Short exercise: Quote verbatim everything from the line containing "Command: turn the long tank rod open" down to the line containing "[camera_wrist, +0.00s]", with both of those lines included and no others.

Extracted material:
— START —
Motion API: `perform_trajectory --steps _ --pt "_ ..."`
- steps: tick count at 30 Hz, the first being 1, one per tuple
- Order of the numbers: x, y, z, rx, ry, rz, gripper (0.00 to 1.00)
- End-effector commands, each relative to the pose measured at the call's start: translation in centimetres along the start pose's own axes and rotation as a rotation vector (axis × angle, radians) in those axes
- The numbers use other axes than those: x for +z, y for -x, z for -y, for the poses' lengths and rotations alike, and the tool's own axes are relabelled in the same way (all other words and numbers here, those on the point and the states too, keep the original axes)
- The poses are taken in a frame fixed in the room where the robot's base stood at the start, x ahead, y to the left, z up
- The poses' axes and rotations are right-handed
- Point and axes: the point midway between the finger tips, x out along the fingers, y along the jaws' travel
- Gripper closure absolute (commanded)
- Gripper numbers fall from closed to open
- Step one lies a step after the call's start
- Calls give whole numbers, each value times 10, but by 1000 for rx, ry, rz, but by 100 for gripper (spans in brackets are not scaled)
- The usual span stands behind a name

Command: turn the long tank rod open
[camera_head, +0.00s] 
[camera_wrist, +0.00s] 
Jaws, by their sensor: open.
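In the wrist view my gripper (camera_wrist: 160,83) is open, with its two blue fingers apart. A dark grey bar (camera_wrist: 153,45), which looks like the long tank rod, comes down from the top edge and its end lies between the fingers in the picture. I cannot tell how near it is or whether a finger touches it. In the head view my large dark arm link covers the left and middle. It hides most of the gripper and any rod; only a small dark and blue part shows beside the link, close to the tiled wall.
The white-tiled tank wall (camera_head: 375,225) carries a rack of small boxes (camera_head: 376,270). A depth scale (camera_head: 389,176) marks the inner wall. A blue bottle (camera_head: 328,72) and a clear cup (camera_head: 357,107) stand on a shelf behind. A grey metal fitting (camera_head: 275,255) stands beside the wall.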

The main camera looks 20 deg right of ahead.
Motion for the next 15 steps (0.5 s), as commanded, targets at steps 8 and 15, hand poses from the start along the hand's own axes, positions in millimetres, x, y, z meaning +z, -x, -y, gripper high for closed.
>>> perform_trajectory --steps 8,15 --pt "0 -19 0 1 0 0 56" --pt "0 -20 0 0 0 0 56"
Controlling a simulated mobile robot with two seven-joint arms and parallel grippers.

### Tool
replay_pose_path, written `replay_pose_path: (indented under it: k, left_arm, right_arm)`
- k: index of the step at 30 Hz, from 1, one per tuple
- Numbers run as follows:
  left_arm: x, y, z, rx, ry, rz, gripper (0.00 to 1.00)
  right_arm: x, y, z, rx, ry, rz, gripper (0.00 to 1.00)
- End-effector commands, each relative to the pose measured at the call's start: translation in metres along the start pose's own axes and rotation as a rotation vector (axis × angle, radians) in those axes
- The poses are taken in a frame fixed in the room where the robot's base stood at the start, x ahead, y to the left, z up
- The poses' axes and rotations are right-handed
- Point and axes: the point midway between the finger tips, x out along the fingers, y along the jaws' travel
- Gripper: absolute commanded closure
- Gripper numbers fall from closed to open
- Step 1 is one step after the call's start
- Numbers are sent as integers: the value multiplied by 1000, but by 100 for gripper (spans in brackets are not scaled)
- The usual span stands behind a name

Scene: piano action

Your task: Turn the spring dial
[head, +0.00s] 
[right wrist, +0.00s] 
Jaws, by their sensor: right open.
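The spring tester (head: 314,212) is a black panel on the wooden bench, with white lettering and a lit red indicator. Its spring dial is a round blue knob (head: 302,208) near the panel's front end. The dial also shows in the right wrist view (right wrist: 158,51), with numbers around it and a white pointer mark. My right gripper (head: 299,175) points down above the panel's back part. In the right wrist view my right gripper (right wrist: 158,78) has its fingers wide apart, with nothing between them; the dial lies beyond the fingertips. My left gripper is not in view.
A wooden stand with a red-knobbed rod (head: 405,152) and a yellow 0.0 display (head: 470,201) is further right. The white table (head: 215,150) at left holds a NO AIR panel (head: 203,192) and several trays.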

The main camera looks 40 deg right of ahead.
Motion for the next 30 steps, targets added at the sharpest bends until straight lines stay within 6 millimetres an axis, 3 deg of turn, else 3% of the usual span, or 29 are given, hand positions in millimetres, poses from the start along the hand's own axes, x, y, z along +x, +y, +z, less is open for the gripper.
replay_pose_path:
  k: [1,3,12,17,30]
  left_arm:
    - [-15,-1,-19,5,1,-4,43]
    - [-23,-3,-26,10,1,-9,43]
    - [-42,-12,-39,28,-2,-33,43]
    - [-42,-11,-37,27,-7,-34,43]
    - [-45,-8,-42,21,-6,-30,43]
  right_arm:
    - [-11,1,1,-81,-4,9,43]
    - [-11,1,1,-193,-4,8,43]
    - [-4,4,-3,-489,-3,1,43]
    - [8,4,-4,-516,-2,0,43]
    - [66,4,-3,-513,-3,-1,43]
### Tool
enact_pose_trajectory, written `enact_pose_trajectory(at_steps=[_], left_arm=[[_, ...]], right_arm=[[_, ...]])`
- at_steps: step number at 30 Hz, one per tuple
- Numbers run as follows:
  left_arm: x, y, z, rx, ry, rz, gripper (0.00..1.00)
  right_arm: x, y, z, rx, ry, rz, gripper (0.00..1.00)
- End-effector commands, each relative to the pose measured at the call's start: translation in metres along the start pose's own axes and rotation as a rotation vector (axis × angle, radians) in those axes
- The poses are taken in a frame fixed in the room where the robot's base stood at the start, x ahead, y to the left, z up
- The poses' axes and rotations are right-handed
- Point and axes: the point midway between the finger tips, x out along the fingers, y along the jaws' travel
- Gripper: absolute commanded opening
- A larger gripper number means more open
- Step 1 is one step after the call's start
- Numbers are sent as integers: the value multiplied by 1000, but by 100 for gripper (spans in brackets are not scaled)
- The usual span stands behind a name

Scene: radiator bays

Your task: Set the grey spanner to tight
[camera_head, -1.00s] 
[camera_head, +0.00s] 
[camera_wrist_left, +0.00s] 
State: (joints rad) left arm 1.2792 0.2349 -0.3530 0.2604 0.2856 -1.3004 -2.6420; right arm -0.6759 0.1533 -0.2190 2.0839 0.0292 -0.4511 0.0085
— END —
Result for this exercise:
Command: turn the long tank rod open
[camera_head, +0.00s] 
[camera_wrist, +0.00s] 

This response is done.